Internship requires some level of education, smarts, acumen, etc. It's professional work, albeit very junior. Which is even different than apprenticeship.

This is the key point, and harkens back to the 'how much of your job could a random bozo do with a weeks training!' thread.

You may think intern work (drafting, editing, research, model making) is trivially simple compared to the work of a 10yr+ attorney, engineer, architect, CPA, etc, but you're delusional if you think a high schooler could come in to the office and do any of this.
 
Another stupid law...probably get a lot of internships canceled if they tried that here...

Then so be it. It's free work for companies, and artificially lowers the rest of the wages.
 
In most cases, the intern is getting more value than they are giving to the employer. They're acquiring knowledge, they're being mentored, AND they get to put another line on their resume (this is critical).

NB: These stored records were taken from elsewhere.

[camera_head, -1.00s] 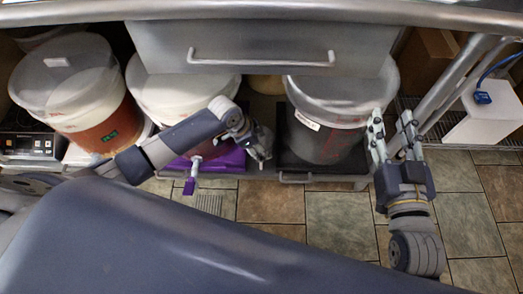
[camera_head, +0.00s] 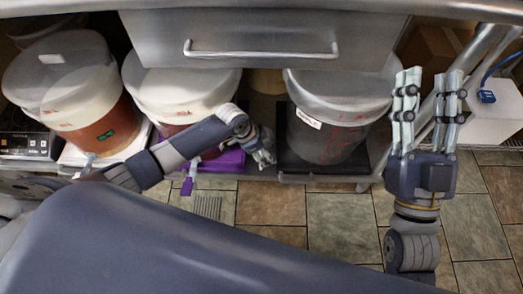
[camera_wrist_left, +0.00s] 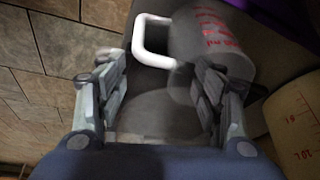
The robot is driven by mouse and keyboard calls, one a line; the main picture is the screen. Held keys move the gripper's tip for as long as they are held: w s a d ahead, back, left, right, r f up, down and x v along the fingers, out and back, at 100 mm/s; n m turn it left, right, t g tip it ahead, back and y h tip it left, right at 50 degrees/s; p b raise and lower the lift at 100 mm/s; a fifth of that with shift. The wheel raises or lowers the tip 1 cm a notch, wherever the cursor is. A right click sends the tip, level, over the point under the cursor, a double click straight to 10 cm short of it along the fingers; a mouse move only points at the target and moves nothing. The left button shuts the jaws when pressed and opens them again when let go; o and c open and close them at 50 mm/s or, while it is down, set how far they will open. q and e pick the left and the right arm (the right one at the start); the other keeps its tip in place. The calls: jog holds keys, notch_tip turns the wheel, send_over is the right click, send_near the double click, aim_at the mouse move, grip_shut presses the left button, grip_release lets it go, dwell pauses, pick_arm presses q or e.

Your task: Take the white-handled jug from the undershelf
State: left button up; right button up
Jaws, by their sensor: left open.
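The white-handled jug (camera_wrist_left: 212,42) is a translucent grey vessel with red ml markings at the top of the left wrist view. Its white loop handle (camera_wrist_left: 151,42) points left, just ahead of the gap between my left gripper's fingers. My left gripper (camera_wrist_left: 157,88) is open, and nothing is visibly clamped in it. In the head view my left gripper (camera_head: 262,150) is low between the middle and right buckets; the jug is hidden there. My right gripper (camera_head: 428,90) is open and empty, upright in the picture at the right.
Lidded buckets stand at left (camera_head: 70,85), middle (camera_head: 185,95) and right (camera_head: 330,110). A metal drawer (camera_head: 240,35) overhangs them. A marked container (camera_wrist_left: 296,115) lies close right of my left gripper. A white box (camera_head: 490,115) stands far right. Tiled floor (camera_head: 340,220) is clear.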

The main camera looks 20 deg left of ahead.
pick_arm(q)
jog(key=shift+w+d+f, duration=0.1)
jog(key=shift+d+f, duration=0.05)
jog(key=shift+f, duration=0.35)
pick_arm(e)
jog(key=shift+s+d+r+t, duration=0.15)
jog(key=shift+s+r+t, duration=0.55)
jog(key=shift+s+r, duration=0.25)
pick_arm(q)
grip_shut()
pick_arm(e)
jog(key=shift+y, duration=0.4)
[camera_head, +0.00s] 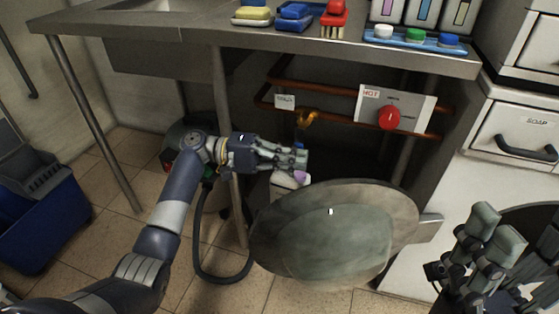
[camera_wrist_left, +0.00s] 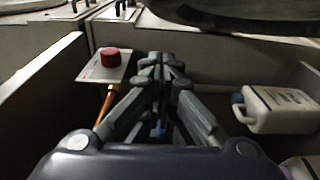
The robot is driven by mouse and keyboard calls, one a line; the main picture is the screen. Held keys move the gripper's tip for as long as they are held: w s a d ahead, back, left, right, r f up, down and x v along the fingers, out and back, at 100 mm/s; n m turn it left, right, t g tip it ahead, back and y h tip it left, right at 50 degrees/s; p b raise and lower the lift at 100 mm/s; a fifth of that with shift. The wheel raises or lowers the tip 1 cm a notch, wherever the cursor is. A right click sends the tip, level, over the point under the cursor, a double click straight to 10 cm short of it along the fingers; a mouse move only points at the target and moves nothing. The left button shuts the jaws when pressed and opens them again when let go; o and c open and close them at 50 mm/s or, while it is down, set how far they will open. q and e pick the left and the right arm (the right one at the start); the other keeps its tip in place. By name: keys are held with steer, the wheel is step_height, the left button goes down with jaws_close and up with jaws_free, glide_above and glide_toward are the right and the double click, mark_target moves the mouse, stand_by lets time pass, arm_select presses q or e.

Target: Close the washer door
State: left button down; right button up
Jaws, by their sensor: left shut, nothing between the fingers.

The only reason most Fortune 500 companies pay their interns pretty well is because they're competing with other companies for top students.

But I'm speaking from a business school perspective --- I don't know how it is for other fields.
 
In most cases, the intern is getting more value than they are giving to the employer. They're acquiring knowledge, they're being mentored, AND they get to put another line on their resume (this is critical).

The only reason most Fortune 500 companies pay their interns pretty well is because they're competing with other companies for top students.

But I'm speaking from a business school perspective --- I don't know how it is for other fields.

This. The only reason we pay for internships is because we're trying to recruit that person to come work for us when they graduate. We would never pay what we do to someone with their lack of experience, but we consider the money a recruiting cost.